::: Data section

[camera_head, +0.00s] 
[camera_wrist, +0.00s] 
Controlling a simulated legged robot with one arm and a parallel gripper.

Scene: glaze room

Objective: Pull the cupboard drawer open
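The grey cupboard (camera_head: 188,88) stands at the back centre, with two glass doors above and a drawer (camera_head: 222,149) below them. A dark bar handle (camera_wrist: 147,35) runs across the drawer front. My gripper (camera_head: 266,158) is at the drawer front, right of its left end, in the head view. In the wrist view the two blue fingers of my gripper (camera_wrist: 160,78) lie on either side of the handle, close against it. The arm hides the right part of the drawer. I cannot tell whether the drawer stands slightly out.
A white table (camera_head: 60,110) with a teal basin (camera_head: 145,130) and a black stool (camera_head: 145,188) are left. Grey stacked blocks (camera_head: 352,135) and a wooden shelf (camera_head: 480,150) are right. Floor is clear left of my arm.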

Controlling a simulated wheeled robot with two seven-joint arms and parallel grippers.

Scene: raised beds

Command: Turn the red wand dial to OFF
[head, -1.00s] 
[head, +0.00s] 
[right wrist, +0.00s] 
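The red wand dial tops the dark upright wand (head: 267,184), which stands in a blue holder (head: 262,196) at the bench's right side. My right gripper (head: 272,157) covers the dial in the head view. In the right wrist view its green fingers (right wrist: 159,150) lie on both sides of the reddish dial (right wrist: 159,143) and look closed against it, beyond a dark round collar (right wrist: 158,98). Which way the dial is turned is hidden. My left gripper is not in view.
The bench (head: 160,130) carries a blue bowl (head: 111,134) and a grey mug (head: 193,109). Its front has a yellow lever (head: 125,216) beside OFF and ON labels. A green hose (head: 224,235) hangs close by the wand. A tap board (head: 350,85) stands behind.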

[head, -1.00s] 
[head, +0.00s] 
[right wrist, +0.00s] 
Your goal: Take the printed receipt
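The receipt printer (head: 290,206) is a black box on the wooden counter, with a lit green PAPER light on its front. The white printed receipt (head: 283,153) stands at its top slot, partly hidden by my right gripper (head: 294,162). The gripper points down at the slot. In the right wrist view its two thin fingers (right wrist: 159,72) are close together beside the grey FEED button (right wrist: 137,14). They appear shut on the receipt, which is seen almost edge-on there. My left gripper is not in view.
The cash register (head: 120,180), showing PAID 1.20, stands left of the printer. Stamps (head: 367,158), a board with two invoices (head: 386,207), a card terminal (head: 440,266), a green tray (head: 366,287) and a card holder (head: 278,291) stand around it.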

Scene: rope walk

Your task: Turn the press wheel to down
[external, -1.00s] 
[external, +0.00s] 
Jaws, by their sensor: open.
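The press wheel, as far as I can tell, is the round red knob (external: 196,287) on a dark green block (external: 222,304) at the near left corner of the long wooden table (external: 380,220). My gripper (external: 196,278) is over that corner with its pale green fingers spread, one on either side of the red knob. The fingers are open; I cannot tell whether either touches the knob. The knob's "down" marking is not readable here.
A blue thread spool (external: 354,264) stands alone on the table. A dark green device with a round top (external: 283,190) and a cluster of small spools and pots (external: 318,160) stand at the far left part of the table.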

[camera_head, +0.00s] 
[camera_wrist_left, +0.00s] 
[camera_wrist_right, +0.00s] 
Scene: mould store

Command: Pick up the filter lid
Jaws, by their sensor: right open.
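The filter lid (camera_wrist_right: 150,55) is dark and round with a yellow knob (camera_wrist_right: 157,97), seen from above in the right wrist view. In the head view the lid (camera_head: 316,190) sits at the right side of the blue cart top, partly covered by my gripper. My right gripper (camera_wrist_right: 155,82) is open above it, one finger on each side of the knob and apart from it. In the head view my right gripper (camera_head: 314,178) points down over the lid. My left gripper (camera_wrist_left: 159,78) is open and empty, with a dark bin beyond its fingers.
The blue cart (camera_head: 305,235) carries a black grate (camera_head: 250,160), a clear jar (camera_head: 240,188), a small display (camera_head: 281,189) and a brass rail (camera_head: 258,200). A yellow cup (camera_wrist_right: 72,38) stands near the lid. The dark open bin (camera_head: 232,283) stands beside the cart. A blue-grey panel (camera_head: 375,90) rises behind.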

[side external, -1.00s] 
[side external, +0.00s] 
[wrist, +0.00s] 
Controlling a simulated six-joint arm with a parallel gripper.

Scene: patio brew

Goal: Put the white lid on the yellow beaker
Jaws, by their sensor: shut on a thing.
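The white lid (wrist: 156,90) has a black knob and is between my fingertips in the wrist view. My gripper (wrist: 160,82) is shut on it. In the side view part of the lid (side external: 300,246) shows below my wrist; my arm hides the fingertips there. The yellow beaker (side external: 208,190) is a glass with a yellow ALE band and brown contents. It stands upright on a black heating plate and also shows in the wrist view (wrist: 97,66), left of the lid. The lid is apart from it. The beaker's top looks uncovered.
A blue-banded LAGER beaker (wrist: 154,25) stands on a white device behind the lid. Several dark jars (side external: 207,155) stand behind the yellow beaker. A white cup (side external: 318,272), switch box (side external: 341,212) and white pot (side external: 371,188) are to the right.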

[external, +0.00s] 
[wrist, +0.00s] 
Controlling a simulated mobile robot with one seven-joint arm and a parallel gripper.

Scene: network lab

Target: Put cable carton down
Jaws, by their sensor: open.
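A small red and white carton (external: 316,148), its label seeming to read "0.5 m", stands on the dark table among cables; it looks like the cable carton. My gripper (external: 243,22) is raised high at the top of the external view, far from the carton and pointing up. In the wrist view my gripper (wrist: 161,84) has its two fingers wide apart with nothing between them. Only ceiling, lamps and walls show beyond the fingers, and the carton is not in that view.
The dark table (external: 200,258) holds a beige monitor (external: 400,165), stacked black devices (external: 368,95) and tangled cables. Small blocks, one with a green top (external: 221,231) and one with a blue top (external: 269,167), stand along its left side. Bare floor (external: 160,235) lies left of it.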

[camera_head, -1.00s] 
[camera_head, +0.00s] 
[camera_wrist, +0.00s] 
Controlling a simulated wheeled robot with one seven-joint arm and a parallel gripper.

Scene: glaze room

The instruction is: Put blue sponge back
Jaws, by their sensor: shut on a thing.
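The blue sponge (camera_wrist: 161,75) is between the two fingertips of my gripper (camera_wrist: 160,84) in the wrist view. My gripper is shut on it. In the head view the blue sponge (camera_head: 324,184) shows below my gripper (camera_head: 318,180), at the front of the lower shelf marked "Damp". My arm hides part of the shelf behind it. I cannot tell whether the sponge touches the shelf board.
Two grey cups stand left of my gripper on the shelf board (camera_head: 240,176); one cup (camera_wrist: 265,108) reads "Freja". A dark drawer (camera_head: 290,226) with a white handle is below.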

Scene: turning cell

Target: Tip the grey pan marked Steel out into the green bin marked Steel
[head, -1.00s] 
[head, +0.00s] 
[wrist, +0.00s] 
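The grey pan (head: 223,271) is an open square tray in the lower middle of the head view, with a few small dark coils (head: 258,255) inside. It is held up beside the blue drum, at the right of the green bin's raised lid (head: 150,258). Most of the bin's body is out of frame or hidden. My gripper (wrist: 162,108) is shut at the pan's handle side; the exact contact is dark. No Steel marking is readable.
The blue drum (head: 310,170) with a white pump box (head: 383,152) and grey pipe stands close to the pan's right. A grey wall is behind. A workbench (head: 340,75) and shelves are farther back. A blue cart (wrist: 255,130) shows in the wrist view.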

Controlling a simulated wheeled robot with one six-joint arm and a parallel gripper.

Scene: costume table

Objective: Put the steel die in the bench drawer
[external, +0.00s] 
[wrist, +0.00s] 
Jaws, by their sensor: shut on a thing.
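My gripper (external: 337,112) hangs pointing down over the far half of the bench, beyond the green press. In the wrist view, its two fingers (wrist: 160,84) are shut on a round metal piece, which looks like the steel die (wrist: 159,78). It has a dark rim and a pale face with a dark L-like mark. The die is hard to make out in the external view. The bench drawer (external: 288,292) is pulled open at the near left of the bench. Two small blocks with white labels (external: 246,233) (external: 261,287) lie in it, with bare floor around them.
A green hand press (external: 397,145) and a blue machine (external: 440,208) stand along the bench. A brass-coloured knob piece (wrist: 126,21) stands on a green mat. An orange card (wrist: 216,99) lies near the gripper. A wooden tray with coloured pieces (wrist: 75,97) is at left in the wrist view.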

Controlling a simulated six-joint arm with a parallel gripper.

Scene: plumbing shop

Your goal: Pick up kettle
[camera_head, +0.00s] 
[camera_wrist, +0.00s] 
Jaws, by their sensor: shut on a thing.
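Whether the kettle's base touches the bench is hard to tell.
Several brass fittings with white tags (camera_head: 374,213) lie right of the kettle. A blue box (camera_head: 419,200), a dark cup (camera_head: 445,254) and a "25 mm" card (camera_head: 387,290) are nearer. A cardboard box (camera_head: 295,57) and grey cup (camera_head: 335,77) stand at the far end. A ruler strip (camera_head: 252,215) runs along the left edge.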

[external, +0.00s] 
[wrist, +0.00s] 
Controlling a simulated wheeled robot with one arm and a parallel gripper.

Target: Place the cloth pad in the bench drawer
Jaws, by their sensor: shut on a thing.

::::::

- [Exercise details]: Go through the material line by line. Show each line that contains the string "Command".

- [Solved problem]:
Command: Turn the red wand dial to OFF
Command: Pick up the filter lid

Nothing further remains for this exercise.